The Western Railway Headquarters by Churchgate Station.
 

From the Oval Maidan we could see the Rajabai Clock Tower of Mumbai University.  It used to chime "Rule Britannia" and "God Save the Queen" at one time (obviously this was changed after the Brits left!). The tower houses the university library and used to be the tallest building in Mumbai.


The Eros Cinema complex was built in 1938 to replicate the cinema halls of London.  From the Oval Maidan we walked along the Veer Nariman Road towards Marine Drive.  This road was lined with interesting Art Deco buildings and used to be called the Miami of Mumbai.
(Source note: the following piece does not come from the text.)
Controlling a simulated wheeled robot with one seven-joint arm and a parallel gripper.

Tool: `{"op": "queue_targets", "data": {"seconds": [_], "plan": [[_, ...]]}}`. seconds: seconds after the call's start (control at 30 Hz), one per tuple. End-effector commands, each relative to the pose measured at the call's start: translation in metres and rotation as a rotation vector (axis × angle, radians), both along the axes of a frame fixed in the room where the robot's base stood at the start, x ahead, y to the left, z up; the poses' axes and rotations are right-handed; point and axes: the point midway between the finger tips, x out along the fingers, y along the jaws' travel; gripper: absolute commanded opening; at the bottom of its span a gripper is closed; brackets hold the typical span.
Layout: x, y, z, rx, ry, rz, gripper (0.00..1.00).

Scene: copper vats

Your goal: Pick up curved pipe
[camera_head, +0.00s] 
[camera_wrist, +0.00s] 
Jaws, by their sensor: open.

The Hotel Ambassador used to have a revolving restaurant at the top called Pearl of the Orient. We tried to go in, but found it was closed so we stopped for a coffee break at Gaylord's Restaurant - with its delicious bakery and garden coffee shop with white colonial furniture.


This place used to be called Jazz by the Bay where you could hear live jazz music every night, then they started playing different music and called it Not Just Jazz by the Bay. Now it's transformed itself into a Pizza place called Pizza by the Bay.




Once we reached the end of Veer Nariman Road we walked the whole way along Marine Drive.  At the top end of Marine Drive is Chowpatty Beach. At night the whole of Marine Drive is full of neon lights which forms a spectacular view known as the Queen's Necklace.



At the end of Marine Drive we climbed up Malabar Hill to the Hanging Gardens. This is the view looking back along Marine Drive and Chowpatty Beach.